2. Listen to your client. This may sound really easy but there is more to it than just listening to words coming out of a client’s mouth. We must listen and hear exactly what clients are saying. Clients are not always going to tell you exactly what they need or exactly what they want. This is why we need to read between the lines and ask questions while we work. As we all know time is money; don’t let conversations hold up your client service time. Sometimes we get so wrapped up in the goings on of the salon, conversations being held around us, thinking about our next client, etc., and the current client starts to just sound like the teacher from Charlie Brown. Don’t let this happen!
3. Be honest. No one likes a pushy, overbearing, obnoxious salesperson who will do anything to get a sale. Be honest, believe in your products and services, try your products or services, and don’t just sell or upgrade something for the sake of making a few extra dollars. If you do, you will lose a client and you will get the reputation of being the pushy salesperson and lose other potential clients through word of mouth.

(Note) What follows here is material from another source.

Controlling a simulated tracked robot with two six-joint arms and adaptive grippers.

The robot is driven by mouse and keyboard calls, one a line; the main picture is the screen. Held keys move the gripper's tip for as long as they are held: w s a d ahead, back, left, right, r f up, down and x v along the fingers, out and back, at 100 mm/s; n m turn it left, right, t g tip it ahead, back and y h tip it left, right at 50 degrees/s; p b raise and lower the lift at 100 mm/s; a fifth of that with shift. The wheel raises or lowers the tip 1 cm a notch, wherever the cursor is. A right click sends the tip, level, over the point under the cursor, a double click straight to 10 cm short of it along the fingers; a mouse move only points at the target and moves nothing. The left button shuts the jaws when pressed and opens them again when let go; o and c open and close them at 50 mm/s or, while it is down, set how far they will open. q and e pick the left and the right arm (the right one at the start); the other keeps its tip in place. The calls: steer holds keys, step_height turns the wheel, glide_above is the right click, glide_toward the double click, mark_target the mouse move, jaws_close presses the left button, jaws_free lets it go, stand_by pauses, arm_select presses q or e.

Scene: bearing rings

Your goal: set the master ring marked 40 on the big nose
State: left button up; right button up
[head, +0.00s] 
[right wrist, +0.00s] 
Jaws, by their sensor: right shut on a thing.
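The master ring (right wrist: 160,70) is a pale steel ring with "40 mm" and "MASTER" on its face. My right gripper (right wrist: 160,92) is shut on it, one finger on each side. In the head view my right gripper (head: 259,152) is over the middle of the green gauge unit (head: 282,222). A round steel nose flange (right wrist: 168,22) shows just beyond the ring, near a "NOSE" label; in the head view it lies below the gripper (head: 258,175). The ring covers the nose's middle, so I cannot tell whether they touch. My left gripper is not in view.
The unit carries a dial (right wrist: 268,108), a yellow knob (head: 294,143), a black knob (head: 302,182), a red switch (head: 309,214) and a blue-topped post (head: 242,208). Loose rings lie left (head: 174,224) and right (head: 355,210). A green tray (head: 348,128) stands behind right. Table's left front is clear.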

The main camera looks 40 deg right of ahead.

Happy selling, upgrading, and beautifying!"
Franklin Park, Ill.
"I always start out by making the service sound super exciting, mostly because I’m always excited for nail art! I show my clients pictures for reference and show them the products I will use to help get them pumped up for the look.
Once we find a look they’re going to love, I let them know what the add-on price will be. This way, they’re pumped about the design and won’t be surprised at their total cost when they check out. During their service, I talk about future add-ons that they could benefit from, tell them about the products I use during the service, let them know the products are available for retail, and explain why they’re so awesome to have at home. I’m often booked too tightly to do additional services on the spot, so I will offer a discount if they book their next service ahead of time."

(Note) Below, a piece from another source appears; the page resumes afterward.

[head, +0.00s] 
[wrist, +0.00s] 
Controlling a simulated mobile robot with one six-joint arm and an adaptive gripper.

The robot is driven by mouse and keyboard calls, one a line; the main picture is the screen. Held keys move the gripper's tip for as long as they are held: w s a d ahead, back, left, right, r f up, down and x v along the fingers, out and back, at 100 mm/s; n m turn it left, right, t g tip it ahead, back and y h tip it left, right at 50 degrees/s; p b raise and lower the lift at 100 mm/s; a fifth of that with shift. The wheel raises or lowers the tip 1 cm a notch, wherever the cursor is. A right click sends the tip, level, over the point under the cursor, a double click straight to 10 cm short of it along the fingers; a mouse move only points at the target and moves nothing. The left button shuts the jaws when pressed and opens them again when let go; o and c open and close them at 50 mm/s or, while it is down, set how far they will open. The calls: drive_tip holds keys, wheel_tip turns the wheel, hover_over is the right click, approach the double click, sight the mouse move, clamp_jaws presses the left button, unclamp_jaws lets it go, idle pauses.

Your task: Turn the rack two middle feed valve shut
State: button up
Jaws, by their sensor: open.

The Cut, Crown Point, Ind.
"When I meet a client they fill out a welcome form that includes occupation, hobbies, allergies, skin care concerns, etc. This clues me in to the type of services that will be helpful to them. In addition to their paperwork, I provide a complimentary color and skin consultation to check out their hands feet, nails, and skin. This gives me a firsthand insight into products and services that can help.

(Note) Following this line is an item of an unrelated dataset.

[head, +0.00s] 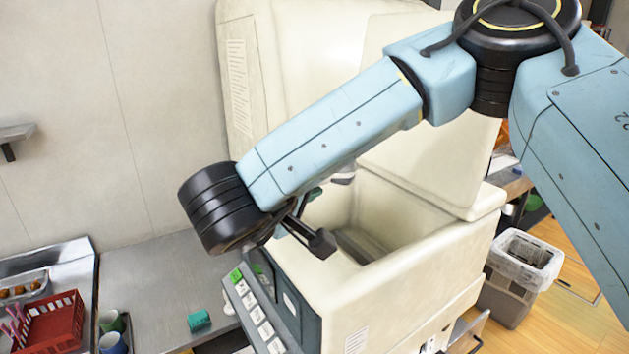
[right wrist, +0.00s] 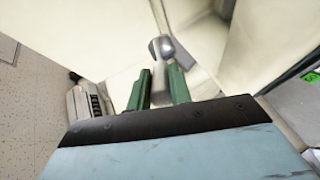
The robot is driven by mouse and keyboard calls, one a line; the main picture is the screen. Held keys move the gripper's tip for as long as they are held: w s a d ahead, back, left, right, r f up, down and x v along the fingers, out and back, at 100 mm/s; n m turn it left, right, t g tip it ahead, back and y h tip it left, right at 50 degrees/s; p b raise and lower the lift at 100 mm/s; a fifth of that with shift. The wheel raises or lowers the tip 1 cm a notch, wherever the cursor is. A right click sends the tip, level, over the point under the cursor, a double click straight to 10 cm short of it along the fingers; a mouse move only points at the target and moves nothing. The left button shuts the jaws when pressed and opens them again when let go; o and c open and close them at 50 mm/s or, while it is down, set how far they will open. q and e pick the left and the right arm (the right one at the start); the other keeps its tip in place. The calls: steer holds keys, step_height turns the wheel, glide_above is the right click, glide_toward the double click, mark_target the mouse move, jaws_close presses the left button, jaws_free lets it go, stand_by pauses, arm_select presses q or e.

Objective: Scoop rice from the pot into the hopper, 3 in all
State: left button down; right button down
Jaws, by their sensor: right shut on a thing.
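The hopper is the open-topped bin of a large cream machine (head: 400,292), in the middle of the head view. Its opening (head: 385,215) is partly hidden behind my right arm. My right gripper (right wrist: 160,85) has green fingers shut on the grey handle of a scoop. The scoop's metal end (right wrist: 162,48) shows beyond the fingers in the right wrist view. In the head view a small piece of the scoop (head: 343,177) shows under my forearm, above the hopper opening. Whether it holds rice cannot be seen. I cannot make out the rice pot. My left gripper is out of view.
A keypad (head: 262,318) is on the machine's front left. A steel counter (head: 160,275) at left holds a teal block (head: 199,320), cups (head: 112,342) and a red basket (head: 50,325). A lined bin (head: 522,275) stands on the floor at right.

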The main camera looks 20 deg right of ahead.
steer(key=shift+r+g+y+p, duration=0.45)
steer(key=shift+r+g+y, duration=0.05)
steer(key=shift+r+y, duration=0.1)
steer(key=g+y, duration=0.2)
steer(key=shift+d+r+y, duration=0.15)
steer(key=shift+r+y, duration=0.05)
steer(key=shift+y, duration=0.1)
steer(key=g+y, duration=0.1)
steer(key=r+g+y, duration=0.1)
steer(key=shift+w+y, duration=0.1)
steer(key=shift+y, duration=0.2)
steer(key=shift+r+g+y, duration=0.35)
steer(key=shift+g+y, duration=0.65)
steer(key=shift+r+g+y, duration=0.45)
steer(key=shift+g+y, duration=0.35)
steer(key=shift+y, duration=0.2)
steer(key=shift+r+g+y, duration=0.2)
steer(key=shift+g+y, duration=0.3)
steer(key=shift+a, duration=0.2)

I also like to offer package perks. When a client is booking, I offer her a pampering package so she can save some time and money. She saves time by having two services in one visit instead of booking a second one. It saves her money because I will offer a certain amount of dollars off the grand total. If the client does not have a schedule that allows time for a mani and a pedi, offer other upgrades like essential oils, fresh lavender, or peppermint leaves. By recommending additional services at the time of booking, I ensure I have all the time she needs or would want. I also ask if there is any special occasion or reason she is booking an appointment. All these insights can help you to help clients.
I have a loyalty program that has been especially helpful with nail art upgrades. I start a Shellac service at a base price and have upgrade services for nail art, French tip, foils, gems, carving, decals, water transfers, glitter, etc. Most clients keep it pretty basic, but sometimes it’s because they have not yet tried nail art techniques available to them. My Shellac loyalty card encourages clients to try nail art if they spend $5 more on their Shellac by upgrading to nail art. If they do, they earn a punch on their punch card and after a certain number of punches, they get a free nail art Shellac service. It’s an opportunity to not spend too much out of their budget, while exploring the world of endless options in nail art."
Sugar N Spice Nail Salon, Saratoga Springs, Utah
"I only work on hands and do nails, so my up-sales are for my art. For a client who does not wear art or might not be ready for it, I offer the art for free. I do something little, cute, and easy. I give it to them free the first time because 99% of my clients return, and they want more art! They get excited because people have complemented them. I have more than a handful of clients who want nail art on all 10 of their nails and they started with just two nails. I can make an extra $100 in a day from my art alone. Do not be scared to push your clients into some art. I just tell them it’s not attached to them permanently and it will come off whenever thety want!"
Bentley Hair Salon, Moline, Ill.
"The best way to upsell clients is to first offer a complimentary product or service so they can first experience the advantages. This applies to services such as callus removal treatments, paraffin wax treatments, and hot oil manicures, etc. Once they see the benefits of such services, they’ll be sure to want to add it onto the next service. If it’s a service such as a design then it’s always best to uncover the look clients are going for. If it’s a special occasion, inquire about what their attire is going to be and make suggestions based off that and encourage them to get a little bling, or nail charms that will complement their ensemble."
Tina D. Boyd
Creatively Yours Nail Salon by Tina, Baltimore, Md.
"When doing a client’s nails, I always ask what kind of nails she wants, what styles she likes, and I just get to know her as a person first. A lot of clients who are more subtle are pretty set in stone with sticking to simple and subtle nails. What helps me a lot is having my nail art board displayed on my station. Once clients sit in my chair and see what I can do, they start asking how I think it would look on them. Being professional and confident in your work makes them value and trust your opinion. Then of course as you’re putting ideas together, suggest rhinestones, foils, or any other extra add-ons."
Mia Bella Nails, San Antonio, Texas
"I believe one of the main things you need to do when you upsell your clients is tell them the benefits of the add-ons and always insist on package deals with a discount. Everyone always likes to feel like they are getting more for their buck! I like to offer two-for-one deals. Even if the clients are unsure of what they want, insist on setting a price you can accommodate."
Celebrity Studios, Miami
"I specialize in gel nails and gel nail art so I upsell add-on services based on
time and cost of products, which can be expensive. I also base it on the difficulty of the nail art, especially hand-drawn designs. I always offer a client one accent nail even for the client who likes the more simple gel manicure. Almost all my clients leave with one accent nail. Most choose from studs, crystal embellishments, charms, polka dots, etc. An accent nail can range from $3 to up to $10 per nail in addition to my basic gel manicure price. When a client first comes in for a basic gel manicure, I offer her an OPI lemon scrub for an additional $5."